Senin, 24 Oktober 2011

Kenitu dan Dunia

Pemikirannya yang terbuka, membuat Kate Crinion diterpa badai keingintahuan yang dahsyat akan beragam budaya di banyak Negara. Dia pun memutuskan hal gila. Keliling dunia hanya dengan sebuah sepeda.
          
            Realy good,” ujar Kate saat mencicipi buah kenitu di home stay Argoraung, Kalianyar Tamanan, Bondowoso. Dia cukup asing dengan rasa buah yang kemudian dia kenal sebagai kissing fruit itu. Tentu karena Kate tidak pernah makan kenitu sebelumnya.
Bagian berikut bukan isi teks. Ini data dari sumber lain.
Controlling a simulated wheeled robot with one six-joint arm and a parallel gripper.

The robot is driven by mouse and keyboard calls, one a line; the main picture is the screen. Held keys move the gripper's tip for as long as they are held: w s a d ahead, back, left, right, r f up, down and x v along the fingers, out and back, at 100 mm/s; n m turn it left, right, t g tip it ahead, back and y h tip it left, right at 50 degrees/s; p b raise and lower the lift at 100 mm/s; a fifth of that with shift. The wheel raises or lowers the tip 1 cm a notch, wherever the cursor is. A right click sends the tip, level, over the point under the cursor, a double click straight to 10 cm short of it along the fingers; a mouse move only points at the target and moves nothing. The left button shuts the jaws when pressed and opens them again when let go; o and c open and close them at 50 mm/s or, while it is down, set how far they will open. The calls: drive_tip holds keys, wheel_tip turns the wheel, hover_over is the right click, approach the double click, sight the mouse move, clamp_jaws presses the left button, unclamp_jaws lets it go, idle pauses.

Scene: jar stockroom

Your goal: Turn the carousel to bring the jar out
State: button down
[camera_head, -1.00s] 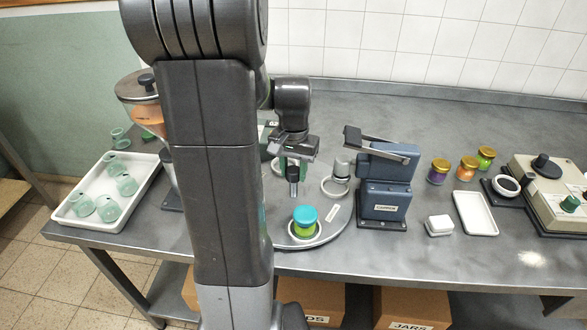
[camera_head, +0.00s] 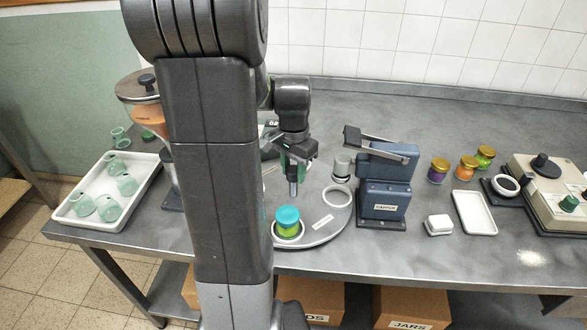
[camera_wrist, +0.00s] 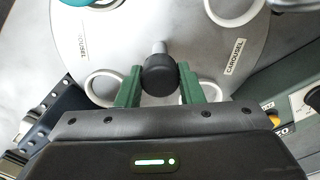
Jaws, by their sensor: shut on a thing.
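The carousel (camera_head: 318,232) is a round grey disc with white ring seats, partly hidden behind my arm in the head view. A green jar with a teal lid (camera_head: 288,222) sits upright in the seat at its front. In the wrist view the disc (camera_wrist: 187,25) shows its labels, and the teal lid (camera_wrist: 76,1) is cut off at the top edge. My gripper (camera_wrist: 160,80) is shut on the black carousel knob (camera_wrist: 160,73), with one green finger on each side. The gripper also shows above the disc in the head view (camera_head: 293,178).
A blue capper (camera_head: 385,195) stands right of the carousel, close to its rim. Several filled jars (camera_head: 467,169), a white tray (camera_head: 474,212) and a beige machine (camera_head: 548,190) are farther right. A white tray of empty jars (camera_head: 78,198) is at left.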

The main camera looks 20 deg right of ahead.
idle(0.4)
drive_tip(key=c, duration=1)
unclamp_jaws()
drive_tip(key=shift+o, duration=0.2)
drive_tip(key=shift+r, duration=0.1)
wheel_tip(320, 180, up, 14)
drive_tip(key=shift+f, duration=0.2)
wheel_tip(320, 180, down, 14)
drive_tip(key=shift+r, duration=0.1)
Namun Kate suka buah itu. Beberapa kenitu yang masih tergeletak di meja itu, dilahapnya dengan tuntas.
            Selain buah kenitu, banyak hal menarik lain yang membuat turis terpesona ketika datang ke Tamanan, Bondowoso. Begitu juga dengan Kate. Dia menganggap daerah ini sebagai anugerah indah dari Tuhan. Itu karena kawasan ini memiliki sumberdaya lokal yang sangat luar biasa.          
            Ketika melihat sehamparan tembakau, misalnya. Kate menilai masyarakat bisa menjalani bisnis dengan mudah. Menanam tembakau, jadi pohon, dipanen kemudian dijual. Begitu juga dengan komoditas kopi mapun furniture. Sementara di Eropa, di tanah kelahirannya, untuk menjalani bisnis itu harus mengimpor terlebih dahulu.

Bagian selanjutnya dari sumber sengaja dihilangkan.